[Given exercise]
Wherever a line in the data below holds "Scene", copy that line.

[Task input]
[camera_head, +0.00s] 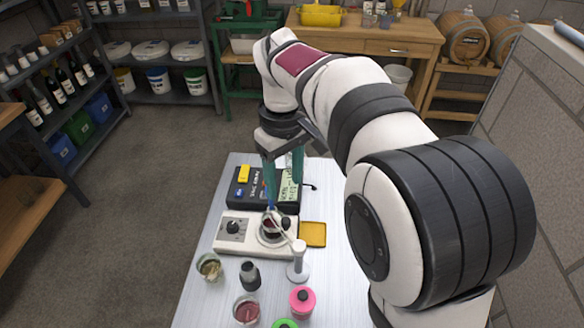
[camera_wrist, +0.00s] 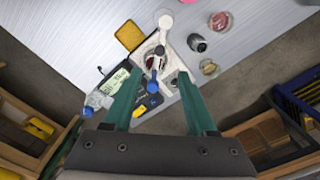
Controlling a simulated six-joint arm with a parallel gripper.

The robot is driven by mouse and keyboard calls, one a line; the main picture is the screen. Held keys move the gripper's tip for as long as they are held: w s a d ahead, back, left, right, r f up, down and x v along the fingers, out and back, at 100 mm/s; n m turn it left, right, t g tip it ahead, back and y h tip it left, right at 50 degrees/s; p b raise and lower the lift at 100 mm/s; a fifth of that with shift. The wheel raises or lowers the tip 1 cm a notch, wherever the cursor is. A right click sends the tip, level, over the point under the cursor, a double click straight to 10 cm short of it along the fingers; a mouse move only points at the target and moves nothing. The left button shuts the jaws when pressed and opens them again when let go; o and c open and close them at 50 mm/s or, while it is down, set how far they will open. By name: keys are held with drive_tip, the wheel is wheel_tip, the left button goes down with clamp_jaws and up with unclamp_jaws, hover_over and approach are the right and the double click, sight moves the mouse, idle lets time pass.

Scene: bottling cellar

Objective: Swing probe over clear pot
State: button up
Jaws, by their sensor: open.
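My gripper (camera_head: 283,187) is open above the white stirrer (camera_head: 234,232), its green fingers pointing down. In the wrist view, the blue-topped probe (camera_wrist: 153,86) shows in the gap between the open fingers (camera_wrist: 157,75); I cannot tell if either finger touches it. The probe hangs on a white swing arm from a small stand (camera_head: 298,270), over a vessel of dark liquid on the stirrer plate. A clear pot with pale contents (camera_head: 209,267) stands at the table's left edge, left of the black-capped item; it also shows in the wrist view (camera_wrist: 208,68).
A dark meter (camera_head: 245,190) lies behind the stirrer, and a yellow pad (camera_head: 313,234) to its right. In front are a black item (camera_head: 250,275), a pot of red liquid (camera_head: 246,310), a pink-lidded jar (camera_head: 302,301) and a green lid (camera_head: 285,324).

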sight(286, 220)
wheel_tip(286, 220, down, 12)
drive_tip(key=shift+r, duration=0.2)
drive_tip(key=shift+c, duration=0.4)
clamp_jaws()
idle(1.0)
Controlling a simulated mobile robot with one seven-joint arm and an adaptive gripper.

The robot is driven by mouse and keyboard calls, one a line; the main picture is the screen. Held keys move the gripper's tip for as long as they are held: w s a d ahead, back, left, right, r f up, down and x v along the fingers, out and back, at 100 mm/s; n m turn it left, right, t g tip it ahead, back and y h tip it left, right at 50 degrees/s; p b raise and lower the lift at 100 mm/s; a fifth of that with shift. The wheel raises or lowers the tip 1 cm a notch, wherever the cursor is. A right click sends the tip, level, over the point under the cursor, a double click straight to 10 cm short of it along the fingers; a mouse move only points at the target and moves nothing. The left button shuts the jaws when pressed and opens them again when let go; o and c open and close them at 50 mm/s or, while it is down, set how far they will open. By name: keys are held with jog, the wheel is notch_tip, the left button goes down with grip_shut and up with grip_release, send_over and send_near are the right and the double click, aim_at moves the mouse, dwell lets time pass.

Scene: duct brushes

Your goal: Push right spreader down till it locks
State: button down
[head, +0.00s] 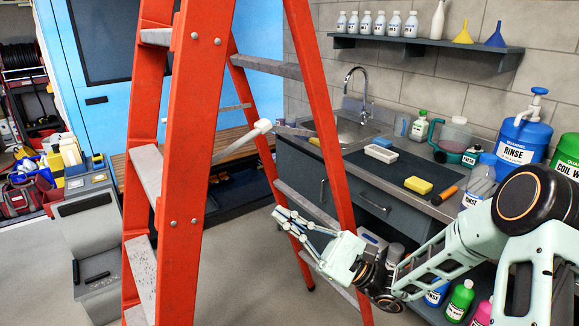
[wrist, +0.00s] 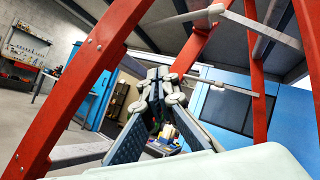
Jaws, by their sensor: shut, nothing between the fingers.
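The red stepladder (head: 183,130) stands open in the head view. Its nearer spreader (head: 240,140), the one farther right, is a pale bar bent upward at a rounded middle joint; it also shows at the top of the wrist view (wrist: 190,15). The farther spreader (head: 235,107) looks nearly straight; it also shows in the wrist view (wrist: 222,85). My gripper (head: 279,217) is shut and empty, below and right of the bent spreader, by the ladder's right-hand rails.
A counter (head: 372,162) with a sink and several bottles stands behind and right of the ladder. The ladder rails and steps surround the space near my gripper. Floor at lower left is partly clear.

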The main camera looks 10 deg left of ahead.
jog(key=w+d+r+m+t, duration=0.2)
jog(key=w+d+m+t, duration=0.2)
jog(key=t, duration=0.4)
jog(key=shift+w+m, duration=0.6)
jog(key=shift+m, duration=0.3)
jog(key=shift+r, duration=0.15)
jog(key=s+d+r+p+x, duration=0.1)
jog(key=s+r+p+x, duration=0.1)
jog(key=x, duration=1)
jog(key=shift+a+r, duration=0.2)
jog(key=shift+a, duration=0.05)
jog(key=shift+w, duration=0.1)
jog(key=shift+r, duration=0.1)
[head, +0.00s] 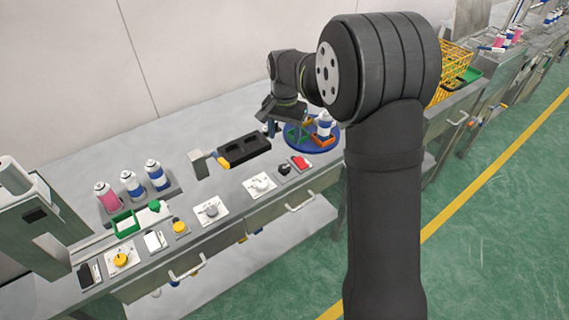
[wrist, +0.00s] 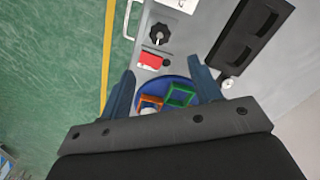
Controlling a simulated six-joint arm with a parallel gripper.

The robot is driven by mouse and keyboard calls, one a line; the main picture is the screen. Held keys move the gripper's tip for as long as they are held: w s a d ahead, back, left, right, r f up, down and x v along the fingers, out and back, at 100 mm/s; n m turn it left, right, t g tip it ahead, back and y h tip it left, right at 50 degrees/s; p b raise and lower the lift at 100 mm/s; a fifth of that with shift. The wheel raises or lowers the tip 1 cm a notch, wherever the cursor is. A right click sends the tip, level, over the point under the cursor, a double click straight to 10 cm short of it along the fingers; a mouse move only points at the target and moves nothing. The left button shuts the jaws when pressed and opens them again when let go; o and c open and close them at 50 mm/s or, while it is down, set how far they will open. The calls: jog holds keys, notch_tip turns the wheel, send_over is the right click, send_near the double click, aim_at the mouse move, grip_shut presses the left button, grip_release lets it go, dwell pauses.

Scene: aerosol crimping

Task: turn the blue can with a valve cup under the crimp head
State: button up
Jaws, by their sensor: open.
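A round blue turntable (head: 333,131) carries coloured holders, among them a green one (wrist: 180,96) and an orange one (head: 322,141). A blue-and-white can (head: 324,123) stands upright at the orange holder; its white top (wrist: 149,108) shows in the wrist view. Whether it bears a valve cup is too small to tell. My gripper (head: 284,127) is open and empty, pointing down near the turntable's left side. In the wrist view its fingers (wrist: 162,70) stand apart on either side of the turntable. I cannot make out a crimp head; my arm hides part of that area.
A black slotted block (head: 243,150) lies left of the turntable. A red switch (head: 300,162) and knob panels (head: 261,185) line the bench's front. A pink can (head: 107,196) and two blue cans (head: 132,184) stand further left. A yellow basket (head: 452,72) is behind my arm.

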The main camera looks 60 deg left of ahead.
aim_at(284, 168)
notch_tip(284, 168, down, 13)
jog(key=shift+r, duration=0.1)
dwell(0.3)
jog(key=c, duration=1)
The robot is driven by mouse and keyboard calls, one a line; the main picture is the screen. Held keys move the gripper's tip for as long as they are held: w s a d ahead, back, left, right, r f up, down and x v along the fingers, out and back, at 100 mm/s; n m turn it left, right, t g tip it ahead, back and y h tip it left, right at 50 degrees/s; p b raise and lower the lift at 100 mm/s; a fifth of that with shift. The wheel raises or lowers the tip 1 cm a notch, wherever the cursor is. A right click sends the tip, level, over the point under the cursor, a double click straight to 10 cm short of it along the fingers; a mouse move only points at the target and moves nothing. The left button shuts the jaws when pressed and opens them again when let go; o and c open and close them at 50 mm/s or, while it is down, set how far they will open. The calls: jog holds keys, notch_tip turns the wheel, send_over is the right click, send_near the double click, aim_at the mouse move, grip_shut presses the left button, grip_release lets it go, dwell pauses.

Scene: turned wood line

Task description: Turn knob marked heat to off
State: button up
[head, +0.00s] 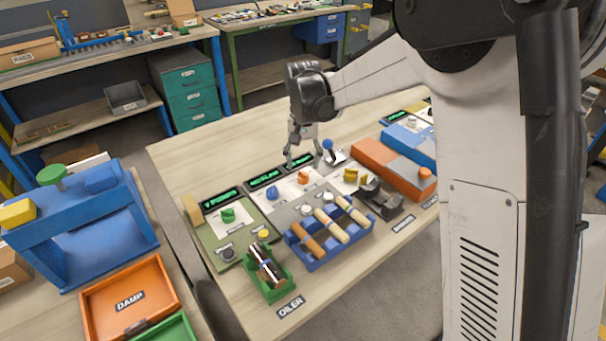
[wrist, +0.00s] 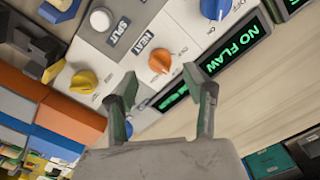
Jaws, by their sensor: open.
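The orange knob (wrist: 160,61) sits on a white panel, right beside the HEAT label (wrist: 144,42) in the wrist view. It also shows small in the head view (head: 303,178). Its exact pointer setting is too small to tell. My gripper (wrist: 160,76) is open and empty, its two fingers spread on either side of the orange knob and short of it in the picture. In the head view my gripper (head: 303,164) hangs above the panel row near this knob. No contact shows.
A blue knob (wrist: 213,8) and a yellow knob (wrist: 84,81) flank the orange one. A white button (wrist: 100,19) marked SPLIT lies nearby. A green display (wrist: 228,56) reads NO FLAW. A blue rack (head: 323,250) with wooden rods stands in front. Bare tabletop lies behind the panels.

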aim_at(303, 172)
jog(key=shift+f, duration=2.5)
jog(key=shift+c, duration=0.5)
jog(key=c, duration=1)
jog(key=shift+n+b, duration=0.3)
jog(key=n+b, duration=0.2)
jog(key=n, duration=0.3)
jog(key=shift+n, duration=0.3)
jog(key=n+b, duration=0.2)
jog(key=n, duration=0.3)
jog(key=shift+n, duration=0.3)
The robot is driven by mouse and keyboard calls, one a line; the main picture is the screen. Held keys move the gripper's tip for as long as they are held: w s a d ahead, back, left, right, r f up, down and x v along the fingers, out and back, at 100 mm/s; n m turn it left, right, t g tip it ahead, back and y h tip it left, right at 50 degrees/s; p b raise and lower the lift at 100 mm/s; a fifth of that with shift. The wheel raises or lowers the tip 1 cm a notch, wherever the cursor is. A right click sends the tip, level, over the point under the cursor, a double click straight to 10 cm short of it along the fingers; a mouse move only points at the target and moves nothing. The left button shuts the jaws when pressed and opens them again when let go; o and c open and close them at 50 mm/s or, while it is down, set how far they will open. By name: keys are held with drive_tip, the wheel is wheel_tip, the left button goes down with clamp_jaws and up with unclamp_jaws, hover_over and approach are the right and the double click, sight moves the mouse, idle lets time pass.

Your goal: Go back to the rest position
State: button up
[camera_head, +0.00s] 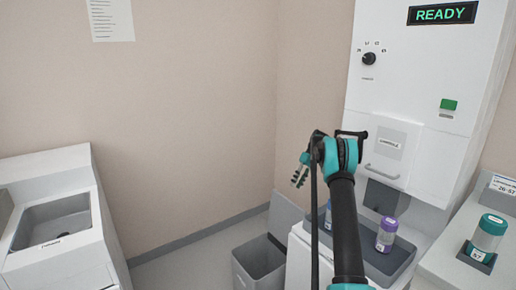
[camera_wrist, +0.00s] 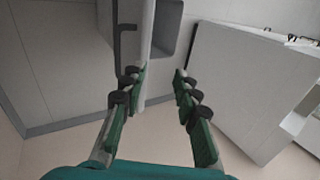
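My gripper (camera_head: 300,170) is raised in front of the wall, left of the white machine (camera_head: 425,100), at the end of my black and teal arm. In the wrist view its two green-padded fingers (camera_wrist: 161,74) are spread apart with nothing between them. It touches nothing that I can make out.
The machine's display reads READY. A purple-capped jar (camera_head: 386,235) stands on its grey shelf; another is mostly hidden behind my arm. A teal-capped jar (camera_head: 488,236) stands on the right counter. A grey bin (camera_head: 246,274) is below. A counter with a recessed basin (camera_head: 50,220) is left.

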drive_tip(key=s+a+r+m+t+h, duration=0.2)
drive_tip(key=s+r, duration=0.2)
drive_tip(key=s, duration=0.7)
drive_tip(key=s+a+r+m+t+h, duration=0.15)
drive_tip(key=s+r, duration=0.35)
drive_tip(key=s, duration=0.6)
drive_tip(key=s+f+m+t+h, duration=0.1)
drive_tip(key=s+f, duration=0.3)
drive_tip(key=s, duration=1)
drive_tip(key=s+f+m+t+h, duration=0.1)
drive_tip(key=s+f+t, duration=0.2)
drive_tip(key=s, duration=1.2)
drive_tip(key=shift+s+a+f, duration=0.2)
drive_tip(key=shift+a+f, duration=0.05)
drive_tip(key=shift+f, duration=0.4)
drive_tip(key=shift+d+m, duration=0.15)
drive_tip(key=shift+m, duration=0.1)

[Final result]
Scene: bottling cellar
Scene: duct brushes
Scene: aerosol crimping
Scene: turned wood line

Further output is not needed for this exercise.